_SOURCE DATA_
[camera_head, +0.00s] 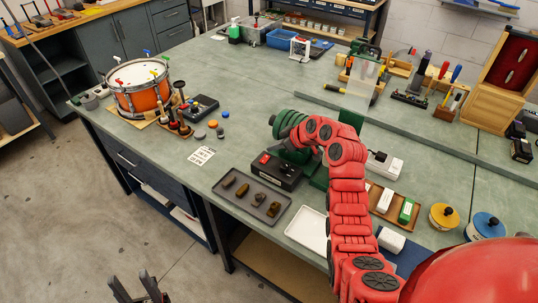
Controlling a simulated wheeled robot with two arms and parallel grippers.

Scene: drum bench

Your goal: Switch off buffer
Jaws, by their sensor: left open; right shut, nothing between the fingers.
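The buffer (287,121) is a green machine on the bench, partly covered by my red right arm. In front of it is a black control box (277,172) with a red switch (265,158) on its top left. I cannot tell the switch's position. My right arm reaches up from the lower right and bends over the buffer, its wrist end close behind the box. I cannot make out its fingers there. My left gripper (138,287) is low at the bottom edge, open and empty, over the floor and away from the bench.
A dark tray (253,211) with several small parts lies in front of the box, and a white tray (306,232) beside it. An orange drum (138,87) stands at the left. Open bench lies behind the drum and buffer. A wooden tray (397,217) is right of my arm.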

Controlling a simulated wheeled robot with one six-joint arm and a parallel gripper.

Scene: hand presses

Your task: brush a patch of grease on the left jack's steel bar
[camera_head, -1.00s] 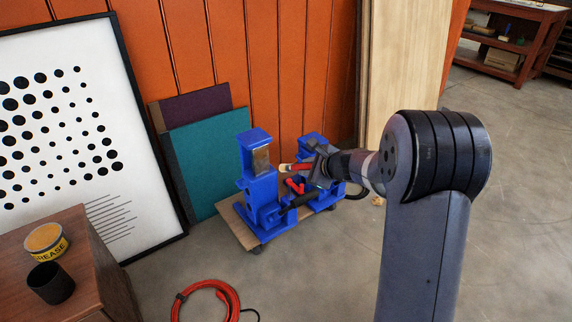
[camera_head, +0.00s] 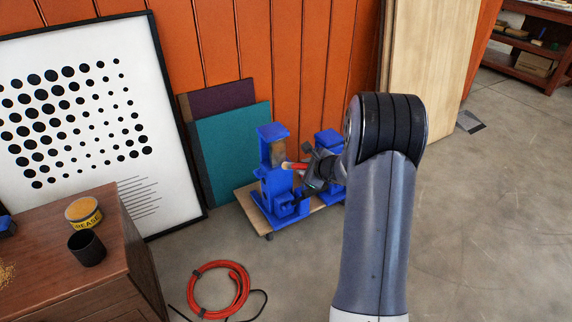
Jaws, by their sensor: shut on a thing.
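The left blue jack (camera_head: 277,193) stands upright on a low wooden dolly (camera_head: 249,206). Its steel bar (camera_head: 278,153) is set in the upper part of the blue frame and looks brownish; I cannot make out a separate grease patch. My gripper (camera_head: 312,168) is shut on a brush (camera_head: 296,166) with a red handle, held roughly level just right of the bar. The brush's pale tip points left and is at the bar's right edge; I cannot tell whether it touches. A second blue jack (camera_head: 329,138) is partly hidden behind my gripper.
A yellow grease tin (camera_head: 84,213) and a dark cup (camera_head: 87,248) stand on a wooden cabinet (camera_head: 110,285) at the left. A coiled red hose (camera_head: 219,290) lies on the floor in front of the dolly. Panels (camera_head: 232,150) lean on the orange wall.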

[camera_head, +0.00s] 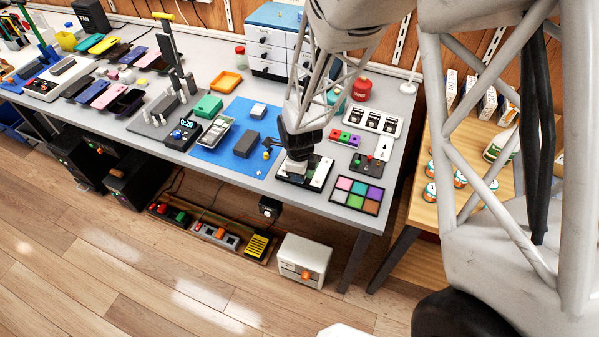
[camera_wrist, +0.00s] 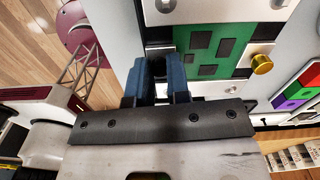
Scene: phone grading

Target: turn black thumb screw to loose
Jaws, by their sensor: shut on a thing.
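My gripper (camera_head: 296,160) points down over a small fixture (camera_head: 319,174) near the table's front edge. In the wrist view its two blue fingers (camera_wrist: 157,64) reach the fixture's edge, beside a green circuit board (camera_wrist: 228,45) held between pale bars. The fingers are closed on something small and dark at the edge of the board. It fits the black thumb screw, but the fingers hide nearly all of it, so its turn cannot be read. A gold knob (camera_wrist: 262,64) on the fixture stands clear, to the right of the fingers.
A palette of coloured squares (camera_head: 358,194) lies right of the fixture, with a dark control box (camera_head: 370,165) behind it. A blue mat (camera_head: 226,160) with phone parts lies to the left. A white tray with dark pieces (camera_head: 377,120) stands behind.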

_WHAT THE TASK REQUIRES_
Look through the records and gather each line with the word "wheeled".

_CORRECT RESPONSE_
Controlling a simulated wheeled robot with two arms and parallel grippers.
Controlling a simulated wheeled robot with one six-joint arm and a parallel gripper.

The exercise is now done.